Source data
══════
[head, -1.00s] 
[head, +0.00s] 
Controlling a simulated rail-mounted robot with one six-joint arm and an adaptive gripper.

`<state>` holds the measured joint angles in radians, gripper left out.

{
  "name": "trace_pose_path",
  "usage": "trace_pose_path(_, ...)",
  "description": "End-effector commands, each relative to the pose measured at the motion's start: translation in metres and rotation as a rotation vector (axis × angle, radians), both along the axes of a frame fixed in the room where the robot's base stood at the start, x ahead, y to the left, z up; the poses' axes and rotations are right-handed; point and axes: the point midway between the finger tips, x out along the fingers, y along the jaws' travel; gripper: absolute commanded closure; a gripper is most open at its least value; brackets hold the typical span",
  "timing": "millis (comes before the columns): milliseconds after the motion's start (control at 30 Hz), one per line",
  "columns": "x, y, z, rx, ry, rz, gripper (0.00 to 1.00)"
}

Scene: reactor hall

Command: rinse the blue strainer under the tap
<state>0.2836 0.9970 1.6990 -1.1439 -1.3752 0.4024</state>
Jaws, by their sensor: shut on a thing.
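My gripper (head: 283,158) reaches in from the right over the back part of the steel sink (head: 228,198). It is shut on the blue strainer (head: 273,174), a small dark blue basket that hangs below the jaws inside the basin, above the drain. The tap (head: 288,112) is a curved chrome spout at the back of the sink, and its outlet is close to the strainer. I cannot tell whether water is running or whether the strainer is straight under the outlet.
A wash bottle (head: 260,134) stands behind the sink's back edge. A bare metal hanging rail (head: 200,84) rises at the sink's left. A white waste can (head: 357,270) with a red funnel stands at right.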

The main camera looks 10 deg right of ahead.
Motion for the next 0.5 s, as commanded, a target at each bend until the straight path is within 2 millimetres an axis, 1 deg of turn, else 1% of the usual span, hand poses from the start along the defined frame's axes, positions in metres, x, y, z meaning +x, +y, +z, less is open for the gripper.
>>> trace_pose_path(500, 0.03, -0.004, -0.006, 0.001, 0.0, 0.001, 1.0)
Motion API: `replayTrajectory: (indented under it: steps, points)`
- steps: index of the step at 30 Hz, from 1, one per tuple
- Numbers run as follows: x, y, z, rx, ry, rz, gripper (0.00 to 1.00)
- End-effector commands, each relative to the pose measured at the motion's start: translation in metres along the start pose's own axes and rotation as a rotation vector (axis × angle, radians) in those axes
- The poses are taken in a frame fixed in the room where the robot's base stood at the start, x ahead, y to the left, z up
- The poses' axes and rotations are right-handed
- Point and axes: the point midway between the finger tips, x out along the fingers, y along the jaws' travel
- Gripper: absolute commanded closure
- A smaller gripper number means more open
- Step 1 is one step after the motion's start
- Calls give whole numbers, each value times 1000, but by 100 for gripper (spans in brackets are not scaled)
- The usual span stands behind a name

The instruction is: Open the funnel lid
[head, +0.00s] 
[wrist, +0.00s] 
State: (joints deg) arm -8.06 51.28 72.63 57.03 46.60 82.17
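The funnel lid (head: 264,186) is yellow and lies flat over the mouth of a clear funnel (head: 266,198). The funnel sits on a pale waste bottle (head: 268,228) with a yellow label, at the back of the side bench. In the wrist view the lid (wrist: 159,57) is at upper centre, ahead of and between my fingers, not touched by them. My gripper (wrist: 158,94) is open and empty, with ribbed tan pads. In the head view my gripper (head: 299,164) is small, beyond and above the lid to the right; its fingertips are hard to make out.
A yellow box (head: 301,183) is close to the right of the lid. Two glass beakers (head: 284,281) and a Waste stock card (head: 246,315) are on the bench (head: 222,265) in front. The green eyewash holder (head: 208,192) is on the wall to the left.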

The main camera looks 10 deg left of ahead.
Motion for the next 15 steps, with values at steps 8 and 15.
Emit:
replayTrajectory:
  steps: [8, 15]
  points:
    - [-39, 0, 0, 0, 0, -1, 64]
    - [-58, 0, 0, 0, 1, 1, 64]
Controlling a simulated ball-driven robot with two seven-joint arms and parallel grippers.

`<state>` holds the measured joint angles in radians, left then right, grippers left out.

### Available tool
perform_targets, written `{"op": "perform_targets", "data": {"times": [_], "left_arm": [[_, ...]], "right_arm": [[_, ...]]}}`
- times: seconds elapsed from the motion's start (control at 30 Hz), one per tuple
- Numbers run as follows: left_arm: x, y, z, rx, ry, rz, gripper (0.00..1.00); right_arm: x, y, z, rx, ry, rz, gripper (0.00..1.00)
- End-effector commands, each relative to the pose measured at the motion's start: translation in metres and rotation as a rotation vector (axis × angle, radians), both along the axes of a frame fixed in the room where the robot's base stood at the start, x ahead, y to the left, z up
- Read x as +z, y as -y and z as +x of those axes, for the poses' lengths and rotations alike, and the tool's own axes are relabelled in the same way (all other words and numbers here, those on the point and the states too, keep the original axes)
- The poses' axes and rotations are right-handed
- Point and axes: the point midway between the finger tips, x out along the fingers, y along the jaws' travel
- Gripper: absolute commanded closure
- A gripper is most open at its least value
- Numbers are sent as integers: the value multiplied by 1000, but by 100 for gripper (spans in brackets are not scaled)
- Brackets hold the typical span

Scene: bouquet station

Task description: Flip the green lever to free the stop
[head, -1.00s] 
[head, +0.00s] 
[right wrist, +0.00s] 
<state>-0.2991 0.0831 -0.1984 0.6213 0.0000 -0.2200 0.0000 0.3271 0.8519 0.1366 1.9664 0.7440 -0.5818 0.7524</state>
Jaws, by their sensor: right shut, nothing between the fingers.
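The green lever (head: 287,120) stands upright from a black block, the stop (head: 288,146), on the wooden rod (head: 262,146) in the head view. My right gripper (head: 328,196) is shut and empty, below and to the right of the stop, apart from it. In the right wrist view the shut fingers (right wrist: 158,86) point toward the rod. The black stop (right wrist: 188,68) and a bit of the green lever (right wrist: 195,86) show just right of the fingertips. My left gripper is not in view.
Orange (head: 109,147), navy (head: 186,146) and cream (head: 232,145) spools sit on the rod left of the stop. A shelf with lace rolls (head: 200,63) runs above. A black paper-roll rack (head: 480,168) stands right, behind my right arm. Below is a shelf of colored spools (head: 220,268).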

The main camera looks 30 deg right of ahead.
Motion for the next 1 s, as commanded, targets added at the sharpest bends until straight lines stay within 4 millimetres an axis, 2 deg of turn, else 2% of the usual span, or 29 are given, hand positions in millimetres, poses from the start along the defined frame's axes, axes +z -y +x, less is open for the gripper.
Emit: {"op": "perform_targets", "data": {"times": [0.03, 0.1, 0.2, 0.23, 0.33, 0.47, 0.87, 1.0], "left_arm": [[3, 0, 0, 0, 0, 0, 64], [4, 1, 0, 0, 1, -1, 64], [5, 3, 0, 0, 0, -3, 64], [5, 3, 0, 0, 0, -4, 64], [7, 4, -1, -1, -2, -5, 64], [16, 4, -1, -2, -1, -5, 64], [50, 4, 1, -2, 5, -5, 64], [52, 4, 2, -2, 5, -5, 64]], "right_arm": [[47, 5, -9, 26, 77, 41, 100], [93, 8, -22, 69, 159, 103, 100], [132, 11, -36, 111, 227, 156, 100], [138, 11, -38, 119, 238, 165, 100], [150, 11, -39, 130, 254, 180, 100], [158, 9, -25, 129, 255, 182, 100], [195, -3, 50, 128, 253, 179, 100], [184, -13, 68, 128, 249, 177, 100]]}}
══════
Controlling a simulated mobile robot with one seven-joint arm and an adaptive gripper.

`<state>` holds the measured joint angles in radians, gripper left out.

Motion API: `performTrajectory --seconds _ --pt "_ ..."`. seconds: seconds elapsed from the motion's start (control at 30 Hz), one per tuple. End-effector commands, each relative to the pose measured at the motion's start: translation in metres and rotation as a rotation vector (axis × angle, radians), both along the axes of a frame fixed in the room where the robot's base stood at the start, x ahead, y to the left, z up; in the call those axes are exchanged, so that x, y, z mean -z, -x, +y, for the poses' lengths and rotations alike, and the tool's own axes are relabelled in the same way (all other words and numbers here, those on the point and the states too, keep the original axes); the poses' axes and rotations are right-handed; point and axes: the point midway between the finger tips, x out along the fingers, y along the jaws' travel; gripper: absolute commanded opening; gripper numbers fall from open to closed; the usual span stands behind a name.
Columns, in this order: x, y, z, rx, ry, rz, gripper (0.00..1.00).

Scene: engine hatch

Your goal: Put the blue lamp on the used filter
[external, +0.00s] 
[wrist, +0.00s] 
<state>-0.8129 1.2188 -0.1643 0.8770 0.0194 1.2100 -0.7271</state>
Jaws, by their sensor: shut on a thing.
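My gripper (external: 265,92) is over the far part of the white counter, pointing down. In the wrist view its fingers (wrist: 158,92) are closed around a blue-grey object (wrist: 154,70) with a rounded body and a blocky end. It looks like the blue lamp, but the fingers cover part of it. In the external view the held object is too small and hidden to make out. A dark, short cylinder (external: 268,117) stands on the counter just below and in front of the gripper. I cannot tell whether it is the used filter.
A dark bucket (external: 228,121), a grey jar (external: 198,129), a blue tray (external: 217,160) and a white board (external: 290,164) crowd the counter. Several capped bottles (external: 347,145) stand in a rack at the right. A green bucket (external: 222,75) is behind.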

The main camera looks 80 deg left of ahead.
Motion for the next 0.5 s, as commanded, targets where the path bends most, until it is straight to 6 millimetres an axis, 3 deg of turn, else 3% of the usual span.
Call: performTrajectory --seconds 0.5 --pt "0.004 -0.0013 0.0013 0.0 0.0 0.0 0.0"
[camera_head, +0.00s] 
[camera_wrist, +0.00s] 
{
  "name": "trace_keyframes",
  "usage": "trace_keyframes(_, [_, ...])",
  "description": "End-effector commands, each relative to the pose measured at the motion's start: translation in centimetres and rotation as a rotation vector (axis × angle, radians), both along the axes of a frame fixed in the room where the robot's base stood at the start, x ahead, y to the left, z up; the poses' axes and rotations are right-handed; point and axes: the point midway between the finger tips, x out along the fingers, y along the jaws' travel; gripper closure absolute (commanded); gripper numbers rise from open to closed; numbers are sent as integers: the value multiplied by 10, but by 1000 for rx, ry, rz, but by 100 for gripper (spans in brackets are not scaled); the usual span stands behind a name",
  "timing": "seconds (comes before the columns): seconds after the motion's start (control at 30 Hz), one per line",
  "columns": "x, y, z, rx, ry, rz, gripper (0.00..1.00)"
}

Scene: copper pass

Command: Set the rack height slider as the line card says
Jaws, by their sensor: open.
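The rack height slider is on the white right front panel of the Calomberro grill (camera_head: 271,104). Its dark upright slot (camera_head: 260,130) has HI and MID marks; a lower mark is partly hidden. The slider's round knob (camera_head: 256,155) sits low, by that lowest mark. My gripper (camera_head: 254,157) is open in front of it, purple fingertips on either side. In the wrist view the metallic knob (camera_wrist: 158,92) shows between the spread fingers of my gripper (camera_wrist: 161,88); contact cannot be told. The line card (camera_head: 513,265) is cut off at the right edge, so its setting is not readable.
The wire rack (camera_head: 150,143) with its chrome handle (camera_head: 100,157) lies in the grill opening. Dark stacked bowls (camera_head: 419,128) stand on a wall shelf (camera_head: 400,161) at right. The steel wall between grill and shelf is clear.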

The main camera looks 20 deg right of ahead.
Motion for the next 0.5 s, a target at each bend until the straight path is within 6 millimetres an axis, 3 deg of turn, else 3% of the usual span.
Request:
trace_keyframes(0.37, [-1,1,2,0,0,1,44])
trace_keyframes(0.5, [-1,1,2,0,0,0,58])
══════
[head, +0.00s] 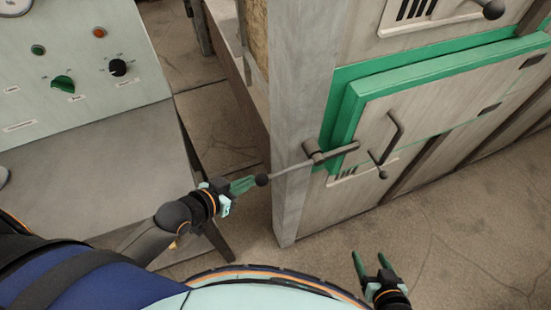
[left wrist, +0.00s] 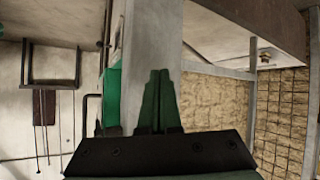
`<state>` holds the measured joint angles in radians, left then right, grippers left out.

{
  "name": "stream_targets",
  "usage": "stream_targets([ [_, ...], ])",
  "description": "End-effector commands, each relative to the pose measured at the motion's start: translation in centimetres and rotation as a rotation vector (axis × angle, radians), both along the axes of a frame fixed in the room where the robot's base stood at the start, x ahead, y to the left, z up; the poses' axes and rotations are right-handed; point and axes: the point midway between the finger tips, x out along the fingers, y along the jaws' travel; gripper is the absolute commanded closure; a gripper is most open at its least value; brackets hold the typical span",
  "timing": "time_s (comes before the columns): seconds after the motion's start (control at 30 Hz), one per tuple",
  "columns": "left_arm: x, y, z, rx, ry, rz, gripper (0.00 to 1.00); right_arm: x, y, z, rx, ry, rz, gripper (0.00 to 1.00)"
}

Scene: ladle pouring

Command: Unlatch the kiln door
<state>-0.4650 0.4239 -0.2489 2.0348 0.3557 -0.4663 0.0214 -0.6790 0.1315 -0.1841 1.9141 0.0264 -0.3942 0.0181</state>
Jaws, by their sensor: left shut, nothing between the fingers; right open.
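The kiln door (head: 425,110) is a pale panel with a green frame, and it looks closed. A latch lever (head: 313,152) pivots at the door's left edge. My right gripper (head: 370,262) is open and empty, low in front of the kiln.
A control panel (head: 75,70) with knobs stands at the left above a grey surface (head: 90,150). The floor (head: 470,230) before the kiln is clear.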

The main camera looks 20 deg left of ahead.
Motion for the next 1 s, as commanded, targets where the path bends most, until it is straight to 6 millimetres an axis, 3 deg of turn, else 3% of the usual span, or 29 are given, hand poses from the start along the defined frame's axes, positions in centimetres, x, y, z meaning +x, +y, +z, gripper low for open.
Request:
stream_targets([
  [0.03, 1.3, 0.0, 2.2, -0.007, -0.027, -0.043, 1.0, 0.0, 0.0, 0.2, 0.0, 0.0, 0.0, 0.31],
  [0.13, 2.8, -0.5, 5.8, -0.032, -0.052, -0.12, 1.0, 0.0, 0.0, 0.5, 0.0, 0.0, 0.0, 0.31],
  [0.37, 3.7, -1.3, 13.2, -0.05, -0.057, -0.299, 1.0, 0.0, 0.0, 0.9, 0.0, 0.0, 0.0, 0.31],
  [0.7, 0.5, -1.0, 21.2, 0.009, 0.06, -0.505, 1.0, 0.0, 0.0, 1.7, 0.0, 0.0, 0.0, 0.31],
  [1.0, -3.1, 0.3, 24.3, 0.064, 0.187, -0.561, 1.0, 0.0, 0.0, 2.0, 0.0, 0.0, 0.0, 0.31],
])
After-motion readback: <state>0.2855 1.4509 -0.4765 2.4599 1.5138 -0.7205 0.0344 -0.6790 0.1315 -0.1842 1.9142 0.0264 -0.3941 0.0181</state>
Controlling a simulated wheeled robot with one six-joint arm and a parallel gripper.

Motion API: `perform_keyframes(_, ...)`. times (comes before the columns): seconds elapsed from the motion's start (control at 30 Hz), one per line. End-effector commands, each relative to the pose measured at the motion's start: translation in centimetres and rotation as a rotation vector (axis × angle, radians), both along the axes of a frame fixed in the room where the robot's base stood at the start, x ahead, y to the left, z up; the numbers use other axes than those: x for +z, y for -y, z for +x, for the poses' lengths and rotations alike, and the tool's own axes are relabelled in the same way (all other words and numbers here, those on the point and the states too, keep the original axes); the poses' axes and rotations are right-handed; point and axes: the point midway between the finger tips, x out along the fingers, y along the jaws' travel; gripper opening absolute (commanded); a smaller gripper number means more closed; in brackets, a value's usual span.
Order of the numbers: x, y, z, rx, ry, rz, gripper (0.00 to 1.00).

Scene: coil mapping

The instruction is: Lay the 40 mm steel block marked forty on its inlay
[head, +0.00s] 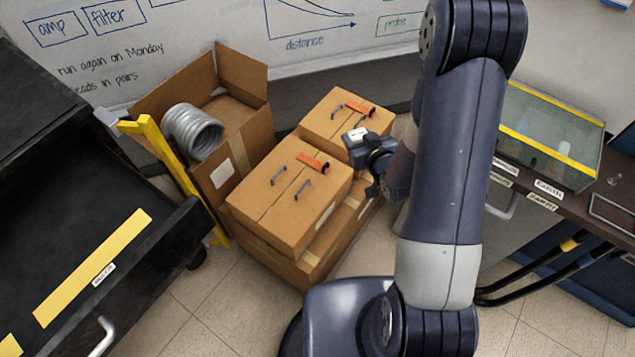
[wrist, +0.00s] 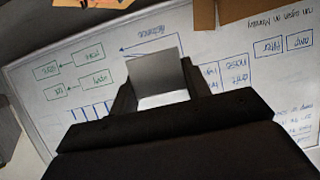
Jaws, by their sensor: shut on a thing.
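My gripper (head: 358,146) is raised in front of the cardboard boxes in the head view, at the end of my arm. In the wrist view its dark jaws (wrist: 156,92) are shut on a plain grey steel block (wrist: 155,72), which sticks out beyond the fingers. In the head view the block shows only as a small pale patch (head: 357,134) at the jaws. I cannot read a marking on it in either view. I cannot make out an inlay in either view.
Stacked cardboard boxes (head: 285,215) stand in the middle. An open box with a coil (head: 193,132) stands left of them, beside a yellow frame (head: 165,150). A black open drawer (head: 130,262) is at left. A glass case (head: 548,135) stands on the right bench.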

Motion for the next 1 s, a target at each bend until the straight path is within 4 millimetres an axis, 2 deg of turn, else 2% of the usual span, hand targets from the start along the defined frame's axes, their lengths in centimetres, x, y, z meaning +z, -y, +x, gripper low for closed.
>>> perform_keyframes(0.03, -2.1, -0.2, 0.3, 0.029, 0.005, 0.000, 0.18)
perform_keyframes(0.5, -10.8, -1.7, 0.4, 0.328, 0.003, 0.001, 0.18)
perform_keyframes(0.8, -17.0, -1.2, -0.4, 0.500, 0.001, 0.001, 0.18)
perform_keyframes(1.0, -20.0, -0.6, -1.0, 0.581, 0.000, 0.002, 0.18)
══════
* What to work on *
Which lines of the data include "parallel"? Copy each of them.

* Answer in full *
Controlling a simulated ball-driven robot with two seven-joint arms and parallel grippers.
Controlling a simulated wheeled robot with one six-joint arm and a parallel gripper.

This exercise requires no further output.